The emails came from Kathy Nuebel Kovarik shortly after she was named Chief of the Office of Policy and Strategy at U.S. Citizenship and Immigration Services. News of their release was first reported by Splinter. Agency spokesman Michael Bars defended Kovarik's questions.
"What these pre-decisional communications demonstrate is a comprehensive, diligent review by agency officials committed to a broader, more holistic understanding of how the complex TPS program operates," he said. "This is what faithful execution of U.S. law looks like, despite frivolous litigation seeking to undermine the integrity of our immigration system."
The National Immigration Project is among groups with New York plaintiffs legally challenging the decision to end TPS for Haitians. A brief extension of TPS for Haitians was granted last spring, but at the end of 2017 were given a final deadline of July 2019 to leave the U.S. or risk deportation. There are estimates that more than 5000 Haitians with TPS are in New York City.
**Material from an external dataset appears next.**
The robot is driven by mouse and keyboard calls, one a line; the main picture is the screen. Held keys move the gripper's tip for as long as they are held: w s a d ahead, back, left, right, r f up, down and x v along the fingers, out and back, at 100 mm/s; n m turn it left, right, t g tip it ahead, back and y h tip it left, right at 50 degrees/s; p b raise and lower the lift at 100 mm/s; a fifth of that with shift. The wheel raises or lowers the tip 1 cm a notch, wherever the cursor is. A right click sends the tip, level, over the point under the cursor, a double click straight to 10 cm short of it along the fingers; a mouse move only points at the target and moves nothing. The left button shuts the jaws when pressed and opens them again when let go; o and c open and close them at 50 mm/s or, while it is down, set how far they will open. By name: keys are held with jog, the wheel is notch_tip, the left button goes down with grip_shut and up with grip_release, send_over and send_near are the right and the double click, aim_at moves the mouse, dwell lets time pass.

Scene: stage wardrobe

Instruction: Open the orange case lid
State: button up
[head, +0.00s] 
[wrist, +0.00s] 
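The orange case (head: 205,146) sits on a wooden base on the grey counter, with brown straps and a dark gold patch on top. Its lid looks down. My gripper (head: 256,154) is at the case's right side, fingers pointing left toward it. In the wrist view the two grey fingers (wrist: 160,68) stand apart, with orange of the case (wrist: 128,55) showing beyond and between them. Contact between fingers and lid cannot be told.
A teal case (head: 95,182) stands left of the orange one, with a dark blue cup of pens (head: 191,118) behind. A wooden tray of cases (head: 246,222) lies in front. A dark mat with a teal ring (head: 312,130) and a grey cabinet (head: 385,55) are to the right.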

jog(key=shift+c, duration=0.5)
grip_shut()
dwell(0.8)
Last month, the National Immigration Project released another batch of communications that showed the Trump Administration ignored parts of an internal report that argued the situation in Haiti had not improved enough since the 2010 earthquake to warrant the end of TPS.
"They were politicizing this process and not doing a good faith review of the conditions," said Zota, suggesting other factors were at play in light of President Trump's comments about Haitians, AIDS and "shithole" countries. "Perhaps, for example, long term hostility toward immigrants of color."